La vision, ici, s’élargit au monde entier (les dérives du communisme, la mainmise américaine), effleure un rapport entre les modifications du tissu familial (les enfants servaient – aux champs, par exemple – et ils sont aujourd’hui servis) et la déliquescence sociale, une néantisation des consciences par l’assujettissement aux écrans, aux loisirs, aux besoins nouveaux sans cesse inventés, proposés, etc.

Le deuxième monologue, La fontanelle de Thomas, est aussi court qu’insaisissable mais très moderne, tournant autour de la possibilité de l’interaction physique en ces temps dédiés au virtuel.

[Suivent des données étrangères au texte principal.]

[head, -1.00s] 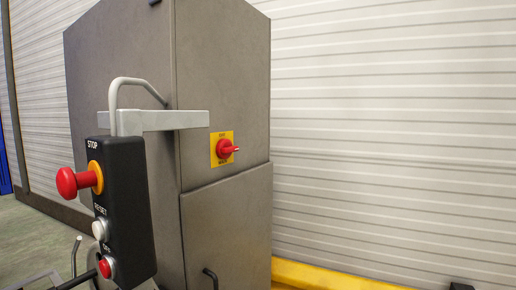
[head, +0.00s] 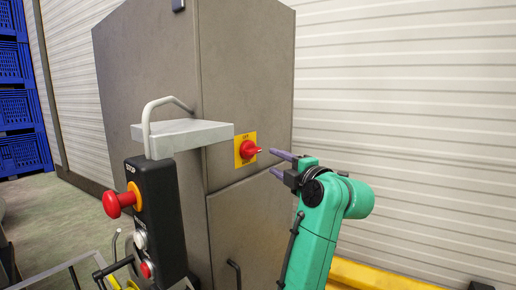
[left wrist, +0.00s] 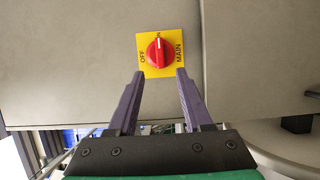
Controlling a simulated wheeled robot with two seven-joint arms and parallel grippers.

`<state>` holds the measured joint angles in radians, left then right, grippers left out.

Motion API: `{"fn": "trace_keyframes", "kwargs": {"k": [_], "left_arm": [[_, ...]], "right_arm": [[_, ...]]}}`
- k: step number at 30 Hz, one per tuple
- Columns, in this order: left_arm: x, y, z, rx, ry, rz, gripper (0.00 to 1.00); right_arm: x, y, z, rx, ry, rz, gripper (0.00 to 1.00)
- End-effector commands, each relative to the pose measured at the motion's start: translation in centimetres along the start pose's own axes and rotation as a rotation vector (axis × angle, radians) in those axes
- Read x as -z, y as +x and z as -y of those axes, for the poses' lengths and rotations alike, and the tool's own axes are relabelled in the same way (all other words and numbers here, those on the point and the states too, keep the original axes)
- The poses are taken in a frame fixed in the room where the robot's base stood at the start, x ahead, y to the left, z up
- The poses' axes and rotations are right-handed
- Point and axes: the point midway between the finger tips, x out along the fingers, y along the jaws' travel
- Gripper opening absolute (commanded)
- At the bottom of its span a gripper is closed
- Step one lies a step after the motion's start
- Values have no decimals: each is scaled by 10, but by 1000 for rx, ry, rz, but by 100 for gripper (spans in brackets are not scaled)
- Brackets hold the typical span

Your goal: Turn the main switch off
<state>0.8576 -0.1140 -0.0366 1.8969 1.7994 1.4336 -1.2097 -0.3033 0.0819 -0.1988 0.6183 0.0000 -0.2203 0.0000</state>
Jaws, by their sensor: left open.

D’autres textes se conjuguent à la première personne tout en épousant une narration élargie. Suzanne à la pomme, dont on a préféré retenir le gabarit et le thème pictural, choix très subjectif, a déjà été commenté. Un soir d’été qui commence nous précipite dans le quotidien d’un jeune Turc, surnommé Bloem. Ce marchand de fleurs ambulant nous fait découvrir son Bruxelles, du côté des squares Ambiorix et Marie-Louise. Et nous livre, l’air de ne pas y toucher, une leçon d’émancipation et d’adéquation au monde, à l’instant. En filigrane, pour les lecteurs plus âgés, un retour nostalgique s’opère vers ces moments en suspension de nos jeunesses où l’on observe les passantes et tous les possibles, lovés dans une bulle hors du temps, dans une gare, un parc, un café.  

Un texte épistolaire

Lettre à Luce a été écrite lors d’un hommage collectif à l’éditrice Luce Wilquin. Se détournant du souvenir personnel, JDD invente un auteur frustré par le refus de son manuscrit, qui se focalise sur la signature, la distorsion entre la perception détachée de l’émettrice et celle de son interlocuteur, qui joue un peu sa vie. Avec la surprise d’un retour vers un passé commun, un fantasme…

Des aphorismes

Le septième texte, Estampilles sur le luxe, se révèle un micro-recueil d’aphorismes (une page) :

« L’utile et l’agréable combinés : c’est le premier pas vers le luxe. » ;

« Le luxe n’est pas seulement la réalisation d’un rêve. Il est l’inspirateur de nouveaux rêves. La clé des rêves, en somme. »

Une fantaisie

Il faut encore ouvrir un tiroir pour ranger Les bisous de la Castafiore, douze pages très cocasses, un texte écrit avec l’aval de Moulinsart, qui gère l’héritage hergéen, à l’occasion de l’anniversaire du roi Albert. On y glisse vers le surréalisme, et l’émotion. Une prostituée en bout de course, amatrice de bel canto, et un veilleur de nuit prépensionné se croisent à la brasserie Liedts, place Liedts, se consolent, se réaniment… autour du « Tracé Royal », ce trajet qui mène chaque jour le souverain au travail. La Castafiore et Tintin ! Du moins sont-ce leurs surnoms. Quoique…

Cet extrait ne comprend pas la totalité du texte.